-- begin ENTRIES SUPPLIED --

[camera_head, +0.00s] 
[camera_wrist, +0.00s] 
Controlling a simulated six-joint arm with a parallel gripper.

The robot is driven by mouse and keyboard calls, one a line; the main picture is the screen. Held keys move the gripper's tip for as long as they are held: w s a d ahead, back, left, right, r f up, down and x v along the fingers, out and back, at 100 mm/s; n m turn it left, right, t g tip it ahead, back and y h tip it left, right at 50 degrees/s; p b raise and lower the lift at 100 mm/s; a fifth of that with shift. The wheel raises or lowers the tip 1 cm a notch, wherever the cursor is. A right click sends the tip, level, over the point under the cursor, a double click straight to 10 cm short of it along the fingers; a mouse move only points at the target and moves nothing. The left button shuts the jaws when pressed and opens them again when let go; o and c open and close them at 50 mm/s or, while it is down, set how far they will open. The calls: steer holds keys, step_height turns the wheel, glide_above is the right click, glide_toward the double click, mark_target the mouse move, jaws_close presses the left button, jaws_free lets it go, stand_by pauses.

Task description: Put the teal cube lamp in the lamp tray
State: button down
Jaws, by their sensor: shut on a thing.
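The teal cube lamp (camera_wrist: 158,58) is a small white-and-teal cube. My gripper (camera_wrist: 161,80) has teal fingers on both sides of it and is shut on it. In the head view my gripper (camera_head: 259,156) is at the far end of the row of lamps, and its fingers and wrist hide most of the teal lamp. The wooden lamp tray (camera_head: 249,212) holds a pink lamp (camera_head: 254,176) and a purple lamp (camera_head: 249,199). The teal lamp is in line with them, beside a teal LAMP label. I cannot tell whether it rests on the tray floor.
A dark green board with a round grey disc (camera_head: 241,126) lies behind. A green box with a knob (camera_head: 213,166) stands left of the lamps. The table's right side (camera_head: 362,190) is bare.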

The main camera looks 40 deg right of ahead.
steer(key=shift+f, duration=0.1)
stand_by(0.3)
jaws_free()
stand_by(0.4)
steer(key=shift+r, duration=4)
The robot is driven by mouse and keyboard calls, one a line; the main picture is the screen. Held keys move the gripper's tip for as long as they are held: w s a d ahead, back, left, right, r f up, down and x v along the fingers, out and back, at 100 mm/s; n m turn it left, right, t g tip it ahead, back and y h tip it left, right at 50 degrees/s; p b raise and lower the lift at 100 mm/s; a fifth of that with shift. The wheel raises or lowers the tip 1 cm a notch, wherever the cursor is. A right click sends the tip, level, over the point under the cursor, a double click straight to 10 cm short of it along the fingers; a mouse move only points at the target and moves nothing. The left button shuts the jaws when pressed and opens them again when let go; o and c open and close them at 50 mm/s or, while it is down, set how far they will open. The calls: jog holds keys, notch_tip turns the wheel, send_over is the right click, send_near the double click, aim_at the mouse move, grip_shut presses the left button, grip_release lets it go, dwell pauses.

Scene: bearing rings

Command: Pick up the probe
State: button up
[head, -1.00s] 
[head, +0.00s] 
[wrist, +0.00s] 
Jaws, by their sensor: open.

-- end ENTRIES SUPPLIED --

= THE REQUEST =
Please set down each line of the records exactly as given.

= THE REPLY =
[camera_head, +0.00s] 
[camera_wrist, +0.00s] 
Controlling a simulated six-joint arm with a parallel gripper.

The robot is driven by mouse and keyboard calls, one a line; the main picture is the screen. Held keys move the gripper's tip for as long as they are held: w s a d ahead, back, left, right, r f up, down and x v along the fingers, out and back, at 100 mm/s; n m turn it left, right, t g tip it ahead, back and y h tip it left, right at 50 degrees/s; p b raise and lower the lift at 100 mm/s; a fifth of that with shift. The wheel raises or lowers the tip 1 cm a notch, wherever the cursor is. A right click sends the tip, level, over the point under the cursor, a double click straight to 10 cm short of it along the fingers; a mouse move only points at the target and moves nothing. The left button shuts the jaws when pressed and opens them again when let go; o and c open and close them at 50 mm/s or, while it is down, set how far they will open. The calls: steer holds keys, step_height turns the wheel, glide_above is the right click, glide_toward the double click, mark_target the mouse move, jaws_close presses the left button, jaws_free lets it go, stand_by pauses.

Task description: Put the teal cube lamp in the lamp tray
State: button down
Jaws, by their sensor: shut on a thing.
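The teal cube lamp (camera_wrist: 158,58) is a small white-and-teal cube. My gripper (camera_wrist: 161,80) has teal fingers on both sides of it and is shut on it. In the head view my gripper (camera_head: 259,156) is at the far end of the row of lamps, and its fingers and wrist hide most of the teal lamp. The wooden lamp tray (camera_head: 249,212) holds a pink lamp (camera_head: 254,176) and a purple lamp (camera_head: 249,199). The teal lamp is in line with them, beside a teal LAMP label. I cannot tell whether it rests on the tray floor.
A dark green board with a round grey disc (camera_head: 241,126) lies behind. A green box with a knob (camera_head: 213,166) stands left of the lamps. The table's right side (camera_head: 362,190) is bare.

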The main camera looks 40 deg right of ahead.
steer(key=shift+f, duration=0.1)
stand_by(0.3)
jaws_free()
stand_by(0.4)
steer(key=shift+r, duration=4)
The robot is driven by mouse and keyboard calls, one a line; the main picture is the screen. Held keys move the gripper's tip for as long as they are held: w s a d ahead, back, left, right, r f up, down and x v along the fingers, out and back, at 100 mm/s; n m turn it left, right, t g tip it ahead, back and y h tip it left, right at 50 degrees/s; p b raise and lower the lift at 100 mm/s; a fifth of that with shift. The wheel raises or lowers the tip 1 cm a notch, wherever the cursor is. A right click sends the tip, level, over the point under the cursor, a double click straight to 10 cm short of it along the fingers; a mouse move only points at the target and moves nothing. The left button shuts the jaws when pressed and opens them again when let go; o and c open and close them at 50 mm/s or, while it is down, set how far they will open. The calls: jog holds keys, notch_tip turns the wheel, send_over is the right click, send_near the double click, aim_at the mouse move, grip_shut presses the left button, grip_release lets it go, dwell pauses.

Scene: bearing rings

Command: Pick up the probe
State: button up
[head, -1.00s] 
[head, +0.00s] 
[wrist, +0.00s] 
Jaws, by their sensor: open.

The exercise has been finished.